2013-08-26 by Richard Weitz
Russian President Vladimir Putin’s recent visit to Baku is but the latest sign of Moscow’s sustained effort to secure greater influence in the vital South Caucasus region.
Putin traveled to Azerbaijan for a “working visit” on August 13 that marked his first trip the country in 2006. He and Azerbaijani President Ilham Aliyev discussed issues of mutual interest as well as areas for further cooperation, according to the Kremlin’s website.
Following the formal discussions, the two presidents toured the Russian missile ship Dagestan in the harbor of Azerbaijan’s capital Baku. The Russian Navy Caspian Flotilla was on a friendly tour to Azerbaijan that coincided with Putin’s visit.
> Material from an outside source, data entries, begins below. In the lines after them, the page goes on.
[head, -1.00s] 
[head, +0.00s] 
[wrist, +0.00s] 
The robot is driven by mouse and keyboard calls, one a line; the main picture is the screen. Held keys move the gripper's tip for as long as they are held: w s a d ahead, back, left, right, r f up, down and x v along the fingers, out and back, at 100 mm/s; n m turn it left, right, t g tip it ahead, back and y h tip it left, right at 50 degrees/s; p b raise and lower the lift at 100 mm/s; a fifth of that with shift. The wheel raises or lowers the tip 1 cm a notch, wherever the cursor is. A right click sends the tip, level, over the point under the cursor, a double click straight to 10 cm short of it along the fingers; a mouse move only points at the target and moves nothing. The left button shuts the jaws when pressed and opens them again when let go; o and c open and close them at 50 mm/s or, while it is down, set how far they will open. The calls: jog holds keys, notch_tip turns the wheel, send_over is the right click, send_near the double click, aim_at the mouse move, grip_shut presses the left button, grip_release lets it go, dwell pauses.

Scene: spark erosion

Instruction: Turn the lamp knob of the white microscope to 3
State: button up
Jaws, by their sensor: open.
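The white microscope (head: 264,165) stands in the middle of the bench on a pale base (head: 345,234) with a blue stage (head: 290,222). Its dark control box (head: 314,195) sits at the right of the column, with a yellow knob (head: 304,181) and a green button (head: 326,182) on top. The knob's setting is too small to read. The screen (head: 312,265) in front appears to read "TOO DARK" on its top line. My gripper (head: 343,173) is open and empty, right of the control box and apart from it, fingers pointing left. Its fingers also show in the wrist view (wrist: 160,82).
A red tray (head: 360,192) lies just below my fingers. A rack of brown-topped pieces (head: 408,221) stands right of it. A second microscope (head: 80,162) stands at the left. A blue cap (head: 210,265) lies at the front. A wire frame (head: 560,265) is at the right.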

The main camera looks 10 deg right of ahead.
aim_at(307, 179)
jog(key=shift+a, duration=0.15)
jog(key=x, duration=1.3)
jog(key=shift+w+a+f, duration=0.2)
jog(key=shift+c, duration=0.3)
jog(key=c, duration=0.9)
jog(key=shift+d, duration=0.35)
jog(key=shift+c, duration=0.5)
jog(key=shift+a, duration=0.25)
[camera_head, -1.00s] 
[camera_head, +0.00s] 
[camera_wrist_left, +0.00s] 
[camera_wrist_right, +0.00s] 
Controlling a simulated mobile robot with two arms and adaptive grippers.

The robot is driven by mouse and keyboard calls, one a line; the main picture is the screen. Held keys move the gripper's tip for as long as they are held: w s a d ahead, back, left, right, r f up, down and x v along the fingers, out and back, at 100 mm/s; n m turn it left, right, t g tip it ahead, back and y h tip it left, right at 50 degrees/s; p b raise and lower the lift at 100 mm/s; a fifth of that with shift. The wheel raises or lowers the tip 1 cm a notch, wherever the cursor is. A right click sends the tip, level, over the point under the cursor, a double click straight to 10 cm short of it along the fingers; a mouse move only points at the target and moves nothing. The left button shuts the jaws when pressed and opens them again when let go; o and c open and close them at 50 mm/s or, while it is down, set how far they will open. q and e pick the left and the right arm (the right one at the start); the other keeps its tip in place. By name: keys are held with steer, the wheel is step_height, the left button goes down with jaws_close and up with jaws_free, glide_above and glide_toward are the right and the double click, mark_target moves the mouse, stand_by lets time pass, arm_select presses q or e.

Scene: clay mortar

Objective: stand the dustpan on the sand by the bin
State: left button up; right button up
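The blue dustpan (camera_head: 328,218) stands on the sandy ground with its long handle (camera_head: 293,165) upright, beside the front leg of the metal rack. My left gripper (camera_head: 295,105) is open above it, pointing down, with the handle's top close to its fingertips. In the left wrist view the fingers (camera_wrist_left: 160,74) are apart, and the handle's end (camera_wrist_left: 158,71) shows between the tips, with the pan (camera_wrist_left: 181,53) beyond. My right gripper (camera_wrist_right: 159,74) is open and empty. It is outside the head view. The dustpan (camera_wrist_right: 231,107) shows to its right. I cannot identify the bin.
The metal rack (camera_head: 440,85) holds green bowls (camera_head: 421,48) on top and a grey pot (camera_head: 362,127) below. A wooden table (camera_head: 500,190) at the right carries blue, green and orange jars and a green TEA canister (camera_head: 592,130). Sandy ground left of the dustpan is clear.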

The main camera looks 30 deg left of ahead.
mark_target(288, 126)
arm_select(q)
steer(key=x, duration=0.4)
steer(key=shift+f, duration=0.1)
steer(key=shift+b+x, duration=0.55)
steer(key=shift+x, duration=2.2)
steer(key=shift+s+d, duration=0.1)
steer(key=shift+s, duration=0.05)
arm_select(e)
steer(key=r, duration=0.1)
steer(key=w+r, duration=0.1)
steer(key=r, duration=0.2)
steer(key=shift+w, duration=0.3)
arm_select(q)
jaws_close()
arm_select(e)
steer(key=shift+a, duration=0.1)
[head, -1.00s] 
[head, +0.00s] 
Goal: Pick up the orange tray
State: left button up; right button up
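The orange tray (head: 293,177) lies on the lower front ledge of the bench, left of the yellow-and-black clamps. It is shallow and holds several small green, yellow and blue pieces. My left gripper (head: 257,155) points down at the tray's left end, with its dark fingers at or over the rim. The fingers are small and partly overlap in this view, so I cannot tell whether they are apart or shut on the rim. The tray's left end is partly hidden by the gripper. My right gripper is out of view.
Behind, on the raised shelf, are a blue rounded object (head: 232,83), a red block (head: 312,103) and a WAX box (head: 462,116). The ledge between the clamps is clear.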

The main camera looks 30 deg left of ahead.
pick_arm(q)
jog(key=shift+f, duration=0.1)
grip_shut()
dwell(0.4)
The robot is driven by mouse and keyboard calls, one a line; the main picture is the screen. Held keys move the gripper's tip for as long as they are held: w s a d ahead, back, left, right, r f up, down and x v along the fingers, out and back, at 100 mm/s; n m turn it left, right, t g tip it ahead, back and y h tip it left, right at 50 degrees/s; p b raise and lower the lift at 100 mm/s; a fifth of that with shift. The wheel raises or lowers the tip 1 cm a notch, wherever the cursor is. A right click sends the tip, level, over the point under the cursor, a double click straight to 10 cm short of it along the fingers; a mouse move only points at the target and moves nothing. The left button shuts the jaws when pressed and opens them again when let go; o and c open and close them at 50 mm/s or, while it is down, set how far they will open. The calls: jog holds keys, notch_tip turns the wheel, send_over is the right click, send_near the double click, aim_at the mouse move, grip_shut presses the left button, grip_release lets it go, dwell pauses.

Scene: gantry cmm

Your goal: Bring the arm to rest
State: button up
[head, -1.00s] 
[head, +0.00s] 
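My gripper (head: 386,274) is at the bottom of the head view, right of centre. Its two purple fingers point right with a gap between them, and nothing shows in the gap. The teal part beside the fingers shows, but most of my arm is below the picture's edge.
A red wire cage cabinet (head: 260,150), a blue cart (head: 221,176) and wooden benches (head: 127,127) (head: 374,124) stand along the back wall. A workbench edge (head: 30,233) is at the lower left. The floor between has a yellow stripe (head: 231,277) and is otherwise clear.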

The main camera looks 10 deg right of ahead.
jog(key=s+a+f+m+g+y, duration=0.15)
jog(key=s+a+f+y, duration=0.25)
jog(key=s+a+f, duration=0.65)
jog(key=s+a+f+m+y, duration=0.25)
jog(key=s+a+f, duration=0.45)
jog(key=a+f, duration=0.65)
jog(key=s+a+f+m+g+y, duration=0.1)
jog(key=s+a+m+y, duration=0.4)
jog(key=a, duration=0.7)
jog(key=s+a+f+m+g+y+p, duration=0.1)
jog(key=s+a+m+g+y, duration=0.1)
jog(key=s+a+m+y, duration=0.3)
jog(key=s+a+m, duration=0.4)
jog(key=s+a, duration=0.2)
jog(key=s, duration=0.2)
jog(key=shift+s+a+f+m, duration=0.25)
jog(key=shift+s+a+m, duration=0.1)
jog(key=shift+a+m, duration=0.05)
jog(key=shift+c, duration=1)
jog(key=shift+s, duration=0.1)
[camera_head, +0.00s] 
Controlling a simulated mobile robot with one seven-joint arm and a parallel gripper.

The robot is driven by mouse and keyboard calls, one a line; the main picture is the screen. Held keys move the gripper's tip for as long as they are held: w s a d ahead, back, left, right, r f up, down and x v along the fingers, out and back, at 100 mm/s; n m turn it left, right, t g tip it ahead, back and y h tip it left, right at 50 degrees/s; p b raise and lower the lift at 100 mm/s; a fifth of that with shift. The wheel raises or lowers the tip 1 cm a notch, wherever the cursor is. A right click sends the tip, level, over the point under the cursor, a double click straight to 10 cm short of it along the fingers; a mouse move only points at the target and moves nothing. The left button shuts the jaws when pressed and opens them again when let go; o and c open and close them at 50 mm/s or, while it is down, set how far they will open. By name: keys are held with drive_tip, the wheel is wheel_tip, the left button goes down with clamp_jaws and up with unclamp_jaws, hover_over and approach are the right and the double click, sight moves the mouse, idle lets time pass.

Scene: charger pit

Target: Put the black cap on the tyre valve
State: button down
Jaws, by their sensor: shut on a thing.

The Azerbaijani Navy will make a reciprocal visit to the Russian city Astrakhan later this year.
Both leaders praised the meetings’ results.
Aliyev declared that “our relations are developing very dynamically, successfully and in a positive direction,” and was hopeful that “the positive dynamics that characterize our relationship will continue after your visit.” Putin commented that future areas of cooperation between the two nations “will be wide-ranging, interesting and very useful.” Aliyev agreed, stating that “our collaboration is multi-faceted, diversified, and covers virtually all areas: the economy, culture and education, transport, and regional security issues,” and that Azerbaijan and Russia “share similar positions on all of the above.”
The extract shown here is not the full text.